Go through the listing and copy each line with the string "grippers".

※

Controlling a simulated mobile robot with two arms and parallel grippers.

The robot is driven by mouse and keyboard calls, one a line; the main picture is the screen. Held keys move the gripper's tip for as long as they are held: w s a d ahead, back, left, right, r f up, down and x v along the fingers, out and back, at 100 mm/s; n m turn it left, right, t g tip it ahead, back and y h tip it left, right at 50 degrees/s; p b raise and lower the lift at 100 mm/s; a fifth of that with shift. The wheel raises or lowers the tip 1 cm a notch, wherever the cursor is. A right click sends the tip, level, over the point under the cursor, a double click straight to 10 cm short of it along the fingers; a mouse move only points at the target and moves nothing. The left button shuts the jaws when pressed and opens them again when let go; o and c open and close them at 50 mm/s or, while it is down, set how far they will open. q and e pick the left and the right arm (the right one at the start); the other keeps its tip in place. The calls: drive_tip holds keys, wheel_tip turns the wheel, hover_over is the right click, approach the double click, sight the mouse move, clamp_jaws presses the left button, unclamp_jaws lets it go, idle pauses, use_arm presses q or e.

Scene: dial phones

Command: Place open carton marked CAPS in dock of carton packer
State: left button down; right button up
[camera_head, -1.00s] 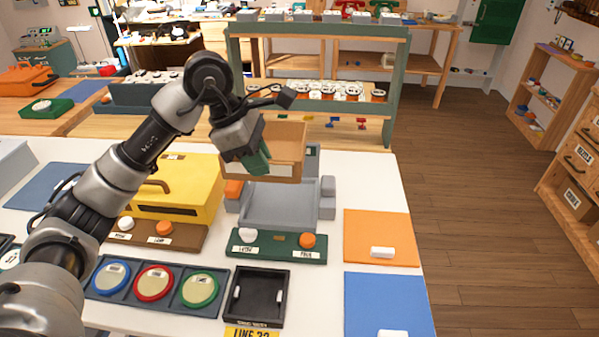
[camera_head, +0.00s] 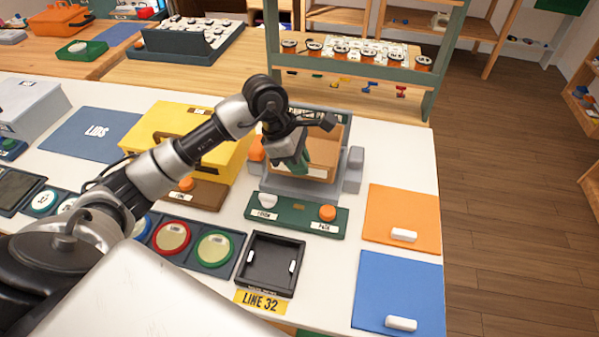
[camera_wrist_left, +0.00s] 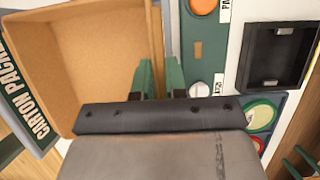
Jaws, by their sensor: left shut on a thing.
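The open tan carton (camera_head: 324,150) is at the grey dock (camera_head: 290,190) of the carton packer, upright, with its inside empty in the left wrist view (camera_wrist_left: 95,45). A pale label shows on its front; I cannot read it. My left gripper (camera_head: 298,163) is shut on the carton's near wall, with its green fingers also in the left wrist view (camera_wrist_left: 160,78). I cannot tell if the carton's base touches the dock floor. The packer's green panel (camera_head: 296,213) has a white and an orange knob. My right gripper is not in view.
A yellow machine (camera_head: 205,125) stands close on the left. A black tray (camera_head: 270,263) lies in front. Orange (camera_head: 400,215) and blue (camera_head: 398,285) mats lie to the right. A shelf with several orange-based items (camera_head: 365,55) stands behind.

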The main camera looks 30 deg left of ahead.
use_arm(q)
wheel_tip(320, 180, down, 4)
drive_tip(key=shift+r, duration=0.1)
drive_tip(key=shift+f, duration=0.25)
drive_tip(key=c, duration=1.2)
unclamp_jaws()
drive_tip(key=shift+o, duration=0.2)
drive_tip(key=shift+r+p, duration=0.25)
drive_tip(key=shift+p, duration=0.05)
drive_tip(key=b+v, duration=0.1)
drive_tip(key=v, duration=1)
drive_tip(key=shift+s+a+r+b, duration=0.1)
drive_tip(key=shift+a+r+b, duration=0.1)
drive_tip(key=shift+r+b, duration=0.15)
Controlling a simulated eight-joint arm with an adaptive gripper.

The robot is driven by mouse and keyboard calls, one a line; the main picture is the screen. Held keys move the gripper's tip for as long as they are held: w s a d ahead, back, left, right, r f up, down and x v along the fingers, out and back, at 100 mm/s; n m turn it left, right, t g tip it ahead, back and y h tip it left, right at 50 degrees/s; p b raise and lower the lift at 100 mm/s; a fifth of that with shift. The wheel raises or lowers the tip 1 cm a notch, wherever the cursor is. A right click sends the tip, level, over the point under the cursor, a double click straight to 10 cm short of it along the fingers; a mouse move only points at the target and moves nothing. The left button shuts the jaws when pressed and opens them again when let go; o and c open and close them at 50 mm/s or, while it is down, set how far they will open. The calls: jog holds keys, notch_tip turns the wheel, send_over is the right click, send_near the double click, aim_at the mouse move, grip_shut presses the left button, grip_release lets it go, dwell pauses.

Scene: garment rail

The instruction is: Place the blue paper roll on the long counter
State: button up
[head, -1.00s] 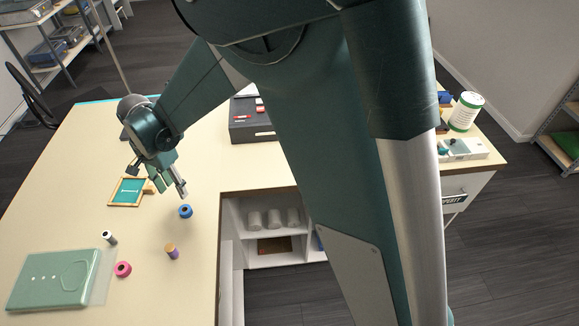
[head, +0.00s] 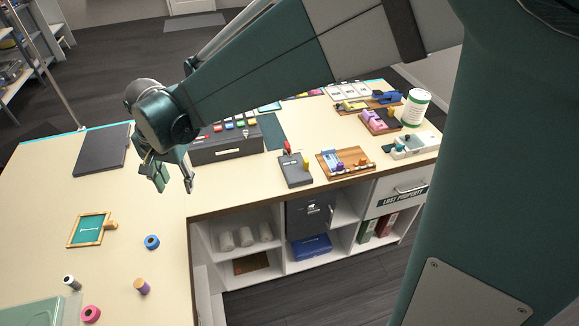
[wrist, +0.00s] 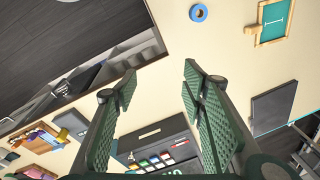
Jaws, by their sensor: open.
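The blue paper roll (head: 152,241) sits on the cream counter (head: 60,180), right of the small framed green board (head: 88,230). The roll also shows in the wrist view (wrist: 198,13), near the top edge, beyond my fingertips. My gripper (head: 173,186) is open and empty. It hangs above the counter, farther back than the roll and clear of it. In the wrist view its two green finger pads (wrist: 160,85) stand wide apart with nothing between them.
A pink roll (head: 91,314), a purple-orange spool (head: 142,286) and a dark-white spool (head: 72,282) stand nearer the front. A dark box (head: 225,150) with coloured items, a grey device (head: 296,170) and wooden trays (head: 345,161) occupy the back section. Open shelves (head: 270,262) lie below.

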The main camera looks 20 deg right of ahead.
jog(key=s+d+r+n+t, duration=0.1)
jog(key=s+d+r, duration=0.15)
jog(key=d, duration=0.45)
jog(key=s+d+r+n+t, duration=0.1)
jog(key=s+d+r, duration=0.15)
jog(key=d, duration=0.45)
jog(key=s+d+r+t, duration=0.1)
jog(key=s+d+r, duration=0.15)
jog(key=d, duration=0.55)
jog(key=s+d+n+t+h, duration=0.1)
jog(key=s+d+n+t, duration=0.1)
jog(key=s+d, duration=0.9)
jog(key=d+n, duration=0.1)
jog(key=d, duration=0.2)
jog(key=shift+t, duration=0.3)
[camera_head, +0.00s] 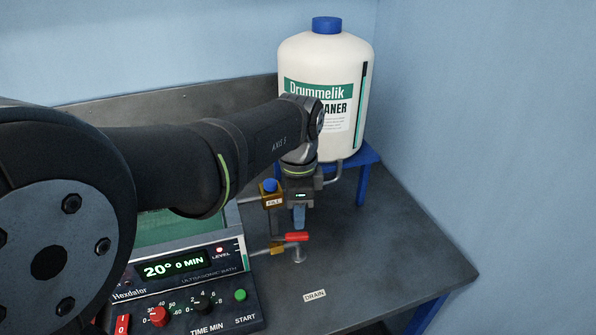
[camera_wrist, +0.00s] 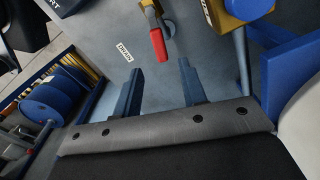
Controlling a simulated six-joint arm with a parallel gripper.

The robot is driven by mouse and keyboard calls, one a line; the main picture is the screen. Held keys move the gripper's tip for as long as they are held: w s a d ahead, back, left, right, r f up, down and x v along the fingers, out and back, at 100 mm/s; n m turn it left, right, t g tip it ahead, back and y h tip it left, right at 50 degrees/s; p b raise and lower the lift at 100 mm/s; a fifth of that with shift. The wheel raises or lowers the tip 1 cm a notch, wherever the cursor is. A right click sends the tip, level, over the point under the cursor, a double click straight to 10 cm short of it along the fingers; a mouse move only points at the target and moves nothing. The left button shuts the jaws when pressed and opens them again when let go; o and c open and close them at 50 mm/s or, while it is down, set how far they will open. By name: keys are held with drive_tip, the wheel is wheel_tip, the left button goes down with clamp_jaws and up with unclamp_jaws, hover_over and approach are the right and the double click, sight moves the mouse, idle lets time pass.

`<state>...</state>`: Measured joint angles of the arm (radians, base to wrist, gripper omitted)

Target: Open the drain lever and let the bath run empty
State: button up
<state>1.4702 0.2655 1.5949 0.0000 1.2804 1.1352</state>
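The drain lever has a red handle (camera_head: 297,237) and sits on a brass valve at the right side of the ultrasonic bath (camera_head: 185,245). The handle also shows in the wrist view (camera_wrist: 158,45), pointing toward my gripper. My gripper (camera_head: 299,226) points down just above the handle. In the wrist view my gripper (camera_wrist: 160,68) is open, its two fingers apart with nothing between them. The handle's end lies in line with the gap; I cannot tell the exact distance. A DRAIN label (camera_head: 314,296) lies on the bench. My arm hides most of the bath's inside.
A FILL valve with a blue knob (camera_head: 270,186) stands just behind the lever. A white cleaner drum (camera_head: 340,140) stands on a blue stand (camera_head: 363,180) at the back. The bath's panel reads 20° 0 MIN, with a red LEVEL light (camera_head: 219,250). The bench front right is clear.

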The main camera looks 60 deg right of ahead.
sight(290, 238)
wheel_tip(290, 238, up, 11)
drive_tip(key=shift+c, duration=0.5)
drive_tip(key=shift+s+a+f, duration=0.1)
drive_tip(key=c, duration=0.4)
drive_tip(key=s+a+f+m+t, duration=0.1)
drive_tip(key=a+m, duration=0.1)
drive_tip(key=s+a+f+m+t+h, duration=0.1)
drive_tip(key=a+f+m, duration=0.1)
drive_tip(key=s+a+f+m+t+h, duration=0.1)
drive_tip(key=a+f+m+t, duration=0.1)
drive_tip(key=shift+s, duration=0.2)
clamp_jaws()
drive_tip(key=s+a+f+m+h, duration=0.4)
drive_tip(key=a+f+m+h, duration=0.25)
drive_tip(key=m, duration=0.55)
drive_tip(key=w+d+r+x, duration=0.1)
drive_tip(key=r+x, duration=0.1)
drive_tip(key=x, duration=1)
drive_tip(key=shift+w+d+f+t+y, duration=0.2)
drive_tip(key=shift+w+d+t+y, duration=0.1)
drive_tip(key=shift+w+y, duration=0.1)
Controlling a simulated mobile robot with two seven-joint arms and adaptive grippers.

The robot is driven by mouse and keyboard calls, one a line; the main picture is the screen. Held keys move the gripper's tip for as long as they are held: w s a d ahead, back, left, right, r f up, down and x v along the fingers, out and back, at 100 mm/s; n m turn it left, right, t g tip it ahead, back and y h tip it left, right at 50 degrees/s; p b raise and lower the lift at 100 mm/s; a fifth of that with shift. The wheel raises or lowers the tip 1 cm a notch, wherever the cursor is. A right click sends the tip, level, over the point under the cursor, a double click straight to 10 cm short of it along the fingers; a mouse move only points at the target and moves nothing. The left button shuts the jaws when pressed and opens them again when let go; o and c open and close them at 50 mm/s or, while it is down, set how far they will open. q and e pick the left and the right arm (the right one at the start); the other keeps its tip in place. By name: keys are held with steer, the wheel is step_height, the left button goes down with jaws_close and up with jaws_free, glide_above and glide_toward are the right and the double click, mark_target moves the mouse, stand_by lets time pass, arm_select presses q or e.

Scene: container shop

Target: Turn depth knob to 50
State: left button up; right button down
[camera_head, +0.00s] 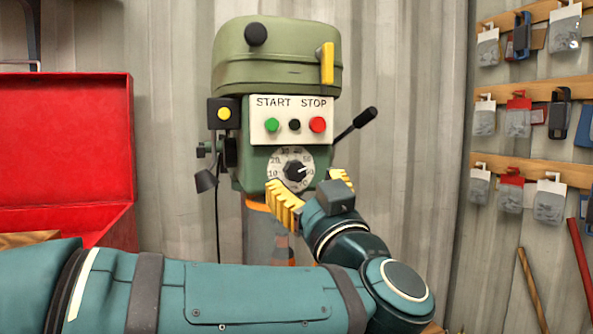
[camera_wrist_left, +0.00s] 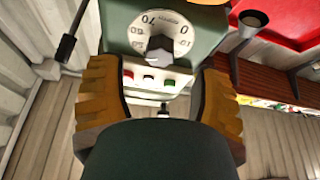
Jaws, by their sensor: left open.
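The depth knob (camera_head: 294,170) is a dark knob on a round white numbered dial (camera_head: 276,163) on the front of the green drill press. Its white mark points right and slightly up, near the 50. In the left wrist view the knob (camera_wrist_left: 162,54) shows upside down, between the fingers and beyond their tips. My left gripper (camera_head: 313,190) is open and empty just in front of the dial's lower right. One yellow finger is below the dial and the other to its right. In the wrist view the gripper (camera_wrist_left: 158,75) faces the dial. My right gripper is not in view.
Above the dial is a panel (camera_head: 271,103) with green, black and red buttons. A black lever (camera_head: 355,135) sticks out to the right and a small lamp (camera_head: 206,180) hangs at left. A red toolbox (camera_head: 65,140) stands at left. Packets hang on wooden racks (camera_head: 530,90) at right.

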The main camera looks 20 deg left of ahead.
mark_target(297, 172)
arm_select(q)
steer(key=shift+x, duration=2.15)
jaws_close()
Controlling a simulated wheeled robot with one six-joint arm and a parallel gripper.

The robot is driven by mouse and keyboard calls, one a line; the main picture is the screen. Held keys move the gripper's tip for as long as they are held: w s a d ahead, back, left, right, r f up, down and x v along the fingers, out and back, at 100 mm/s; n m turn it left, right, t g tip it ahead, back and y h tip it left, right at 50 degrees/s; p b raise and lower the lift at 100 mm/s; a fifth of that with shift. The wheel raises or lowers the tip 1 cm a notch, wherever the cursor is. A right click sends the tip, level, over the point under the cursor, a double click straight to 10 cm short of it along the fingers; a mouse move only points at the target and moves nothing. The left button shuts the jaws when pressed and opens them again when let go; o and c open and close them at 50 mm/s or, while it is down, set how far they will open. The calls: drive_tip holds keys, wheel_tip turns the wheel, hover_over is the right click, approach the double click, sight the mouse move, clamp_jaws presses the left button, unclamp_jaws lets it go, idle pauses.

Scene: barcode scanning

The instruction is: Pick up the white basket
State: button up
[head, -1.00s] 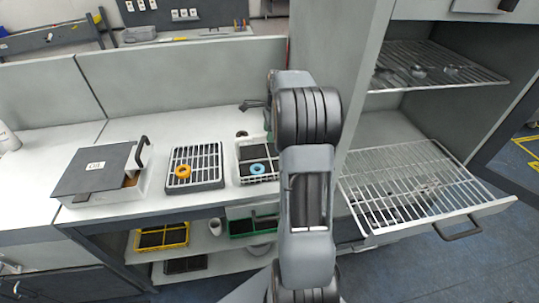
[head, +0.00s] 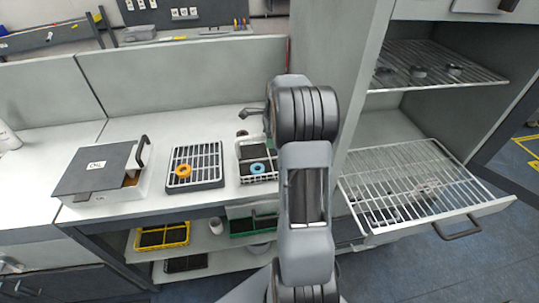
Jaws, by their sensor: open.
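The white basket (head: 240,172) stands on the light counter, left of my arm. It has a dark inside, and a blue ring (head: 257,169) lies in it. My arm hides the basket's right part. My gripper (head: 247,112) shows only in part, beyond the arm and above the counter behind the basket. Its visible dark finger points left. It is apart from the basket and open, with nothing seen in it.
Left of the basket are a dark rack (head: 207,182) with an orange ring (head: 183,171) and a grey-lidded box (head: 100,172). A yellow basket (head: 187,237) and a green basket (head: 240,235) sit on the lower shelf. A cabinet with a pulled-out wire shelf (head: 400,185) stands right.

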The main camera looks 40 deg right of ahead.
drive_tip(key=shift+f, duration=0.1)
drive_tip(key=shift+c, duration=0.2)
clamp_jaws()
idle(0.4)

※

#### Result of this exercise
Controlling a simulated mobile robot with two arms and parallel grippers.
Controlling a simulated mobile robot with two seven-joint arms and adaptive grippers.

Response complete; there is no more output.